Provided material
-=-=-=-=-
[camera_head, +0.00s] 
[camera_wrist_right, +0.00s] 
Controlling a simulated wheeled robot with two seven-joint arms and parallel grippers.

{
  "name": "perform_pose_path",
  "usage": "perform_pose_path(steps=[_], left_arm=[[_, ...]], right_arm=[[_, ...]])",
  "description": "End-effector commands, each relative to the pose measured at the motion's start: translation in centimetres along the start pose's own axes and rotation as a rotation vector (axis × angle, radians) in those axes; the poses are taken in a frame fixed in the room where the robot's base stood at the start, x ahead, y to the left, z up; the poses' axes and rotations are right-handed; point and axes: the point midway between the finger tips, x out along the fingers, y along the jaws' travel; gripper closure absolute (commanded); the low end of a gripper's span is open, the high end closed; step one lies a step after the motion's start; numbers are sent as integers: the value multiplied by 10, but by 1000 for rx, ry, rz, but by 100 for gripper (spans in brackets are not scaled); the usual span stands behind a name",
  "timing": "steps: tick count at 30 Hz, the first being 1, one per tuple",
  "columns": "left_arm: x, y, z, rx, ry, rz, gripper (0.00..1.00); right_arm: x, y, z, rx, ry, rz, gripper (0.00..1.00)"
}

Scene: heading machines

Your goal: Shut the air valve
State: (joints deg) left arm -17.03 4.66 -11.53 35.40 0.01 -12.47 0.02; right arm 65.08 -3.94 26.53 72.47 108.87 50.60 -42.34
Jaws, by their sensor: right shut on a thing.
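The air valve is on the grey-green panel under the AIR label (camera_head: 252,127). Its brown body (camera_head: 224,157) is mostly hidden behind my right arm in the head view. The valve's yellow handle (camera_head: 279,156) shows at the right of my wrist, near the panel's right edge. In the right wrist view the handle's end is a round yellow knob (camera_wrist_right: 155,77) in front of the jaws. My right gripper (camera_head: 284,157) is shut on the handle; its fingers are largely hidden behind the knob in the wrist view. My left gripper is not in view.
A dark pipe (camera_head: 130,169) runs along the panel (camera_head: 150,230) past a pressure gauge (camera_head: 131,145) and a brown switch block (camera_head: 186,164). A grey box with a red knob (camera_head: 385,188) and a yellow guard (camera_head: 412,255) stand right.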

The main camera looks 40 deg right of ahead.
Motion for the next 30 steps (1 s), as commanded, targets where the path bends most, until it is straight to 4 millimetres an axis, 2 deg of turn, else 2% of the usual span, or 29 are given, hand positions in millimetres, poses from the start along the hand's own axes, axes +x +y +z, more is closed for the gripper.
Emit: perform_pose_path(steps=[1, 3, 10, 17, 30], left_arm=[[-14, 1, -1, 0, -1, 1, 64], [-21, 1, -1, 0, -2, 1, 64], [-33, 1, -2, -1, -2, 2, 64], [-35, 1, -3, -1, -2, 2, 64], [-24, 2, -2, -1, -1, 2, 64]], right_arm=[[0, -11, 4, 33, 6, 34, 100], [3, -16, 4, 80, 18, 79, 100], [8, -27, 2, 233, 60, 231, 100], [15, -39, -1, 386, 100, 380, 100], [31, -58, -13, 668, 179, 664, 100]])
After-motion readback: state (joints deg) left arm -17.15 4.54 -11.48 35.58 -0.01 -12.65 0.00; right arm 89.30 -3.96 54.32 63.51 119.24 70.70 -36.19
-=-=-=-=-
Work instructions
Type the whole listing again, unaltered.

The answer
[camera_head, +0.00s] 
[camera_wrist_right, +0.00s] 
Controlling a simulated wheeled robot with two seven-joint arms and parallel grippers.

{
  "name": "perform_pose_path",
  "usage": "perform_pose_path(steps=[_], left_arm=[[_, ...]], right_arm=[[_, ...]])",
  "description": "End-effector commands, each relative to the pose measured at the motion's start: translation in centimetres along the start pose's own axes and rotation as a rotation vector (axis × angle, radians) in those axes; the poses are taken in a frame fixed in the room where the robot's base stood at the start, x ahead, y to the left, z up; the poses' axes and rotations are right-handed; point and axes: the point midway between the finger tips, x out along the fingers, y along the jaws' travel; gripper closure absolute (commanded); the low end of a gripper's span is open, the high end closed; step one lies a step after the motion's start; numbers are sent as integers: the value multiplied by 10, but by 1000 for rx, ry, rz, but by 100 for gripper (spans in brackets are not scaled); the usual span stands behind a name",
  "timing": "steps: tick count at 30 Hz, the first being 1, one per tuple",
  "columns": "left_arm: x, y, z, rx, ry, rz, gripper (0.00..1.00); right_arm: x, y, z, rx, ry, rz, gripper (0.00..1.00)"
}

Scene: heading machines

Your goal: Shut the air valve
State: (joints deg) left arm -17.03 4.66 -11.53 35.40 0.01 -12.47 0.02; right arm 65.08 -3.94 26.53 72.47 108.87 50.60 -42.34
Jaws, by their sensor: right shut on a thing.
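The air valve is on the grey-green panel under the AIR label (camera_head: 252,127). Its brown body (camera_head: 224,157) is mostly hidden behind my right arm in the head view. The valve's yellow handle (camera_head: 279,156) shows at the right of my wrist, near the panel's right edge. In the right wrist view the handle's end is a round yellow knob (camera_wrist_right: 155,77) in front of the jaws. My right gripper (camera_head: 284,157) is shut on the handle; its fingers are largely hidden behind the knob in the wrist view. My left gripper is not in view.
A dark pipe (camera_head: 130,169) runs along the panel (camera_head: 150,230) past a pressure gauge (camera_head: 131,145) and a brown switch block (camera_head: 186,164). A grey box with a red knob (camera_head: 385,188) and a yellow guard (camera_head: 412,255) stand right.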

The main camera looks 40 deg right of ahead.
Motion for the next 30 steps (1 s), as commanded, targets where the path bends most, until it is straight to 4 millimetres an axis, 2 deg of turn, else 2% of the usual span, or 29 are given, hand positions in millimetres, poses from the start along the hand's own axes, axes +x +y +z, more is closed for the gripper.
Emit: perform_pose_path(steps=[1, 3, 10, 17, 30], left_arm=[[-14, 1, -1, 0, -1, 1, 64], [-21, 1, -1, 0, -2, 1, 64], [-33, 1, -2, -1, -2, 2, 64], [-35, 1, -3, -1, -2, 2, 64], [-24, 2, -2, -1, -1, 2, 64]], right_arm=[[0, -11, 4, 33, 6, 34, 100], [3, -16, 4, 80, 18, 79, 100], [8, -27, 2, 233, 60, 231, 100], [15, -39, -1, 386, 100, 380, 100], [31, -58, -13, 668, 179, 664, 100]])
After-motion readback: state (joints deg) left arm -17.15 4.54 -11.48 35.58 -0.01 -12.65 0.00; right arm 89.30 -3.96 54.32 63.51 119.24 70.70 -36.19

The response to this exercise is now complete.